08 Mar 12 - 11:32 AM (#3319828)
Subject: RE: 'Shiver My Timbers' (Tom Waits) - suicide?
From: GUEST

No Question the song is about suicide.

"My goodbye is written", (suicide note),"By the moon and the sky." "And nobody knows me, and I can't fathom my staying..." For whatever reason, the song is not about the "tragety," but "beauty" of exiting "this life" and moving toward "the next." An interesting spin from a master of spinning: Mr. Tom Waits.

One of my favorites!!! What a beautiful, soulful ballad. They dont write stuff like this anymore.

Adam


30 Mar 14 - 05:35 AM (#3613646)
Subject: RE: 'Shiver My Timbers' (Tom Waits) - suicide?
From: GUEST,Bro. Ignatius Mary

Obviously about suicide? Not even close.

Yes, Martin Eden is a Jack London character who killed himself, but there was more to that character than suicide. Why does everyone evaluate Eden by his last act? Martin Eden was struggling to become a writer. His obsession is to better himself to be accepted, but finds that acceptance never comes until he finally finds favor with publishers. By this time Eden is indifferent. This reminds me of indifference that comes when one's friend are fair-weather friends, only friends when one is successful.

In the song, then, Martin Eden would be proud of me can mean that Eden would be proud of our struggle to be what we want to be despite fair-weather friends.

I know this is a positive interpretation, but there is nothing wrong with that.

I think this interpretation is line with the reference of Captain Ahab, whose primary characteristic was his single-minded morbid obsession to after a perceived enemy, Moby Dick. But, in reality the enemy is himself.

The song, as I see it is about going to sea, that is, dying (not from suicide) and going into eternity, as in Tennyson's poem, Cross the Bar: "Sunset and evening star, And one clear call for me! And may there be no moaning of the bar, When I put out to sea..."

It is about a man with many flaws, whose enemy was himself, but who strived to accomplish something in life and resented fair-weather friends as this was not true acceptance of him as a person, as a writer. I identify with that.

I plan on using this song as one make my own farewell to family and fiends as a kind epitaph.

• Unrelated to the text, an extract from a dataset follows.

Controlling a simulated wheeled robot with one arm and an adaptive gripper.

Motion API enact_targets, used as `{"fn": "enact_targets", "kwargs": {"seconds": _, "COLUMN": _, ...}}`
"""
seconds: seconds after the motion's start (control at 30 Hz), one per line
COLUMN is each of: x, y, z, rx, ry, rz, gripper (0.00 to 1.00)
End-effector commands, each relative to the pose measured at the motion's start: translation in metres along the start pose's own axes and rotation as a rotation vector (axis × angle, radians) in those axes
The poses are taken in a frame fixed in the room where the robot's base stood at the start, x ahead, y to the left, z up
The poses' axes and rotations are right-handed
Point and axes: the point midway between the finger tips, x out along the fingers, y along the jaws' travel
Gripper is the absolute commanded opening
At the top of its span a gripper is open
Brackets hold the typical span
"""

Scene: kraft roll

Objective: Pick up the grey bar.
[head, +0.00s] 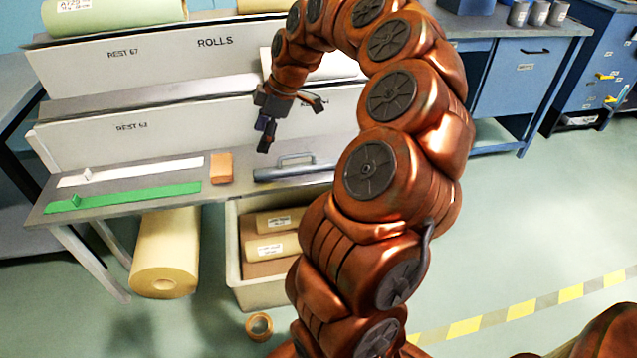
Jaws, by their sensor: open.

17 Apr 19 - 09:32 PM (#3987920)
Subject: RE: 'Shiver My Timbers' (Tom Waits) - suicide?
From: GUEST,Ethan

I know this thread is old, but I just stumbled across it and felt like I needed to add my interpretation as well.

I've never thought this song is about suicide specifically, but I absolutely feel it does refer to death. More focused on the awareness of it's imminence and that it is close at hand more than the method it will arrive.

There's a need to calm whoever the subject is singing to. It feels to me like a soothing explanation that death is coming, but the subject has made peace with it and they want you to know it's going to be alright once they're gone.

This view of this song has helped me through some very difficult times in my adulthood. Death becomes a more common part of life as you age and being able to listen and mourn with a song of this caliber is infinitely cathartic and I will always be grateful for Tom Waits and his brilliance.


19 Apr 19 - 11:36 AM (#3988222)
Subject: RE: 'Shiver My Timbers' (Tom Waits) - suicide?
From: keberoxu

First I heard this sung was
that recorded live performance by Bette Midler,
a life force if ever there were one.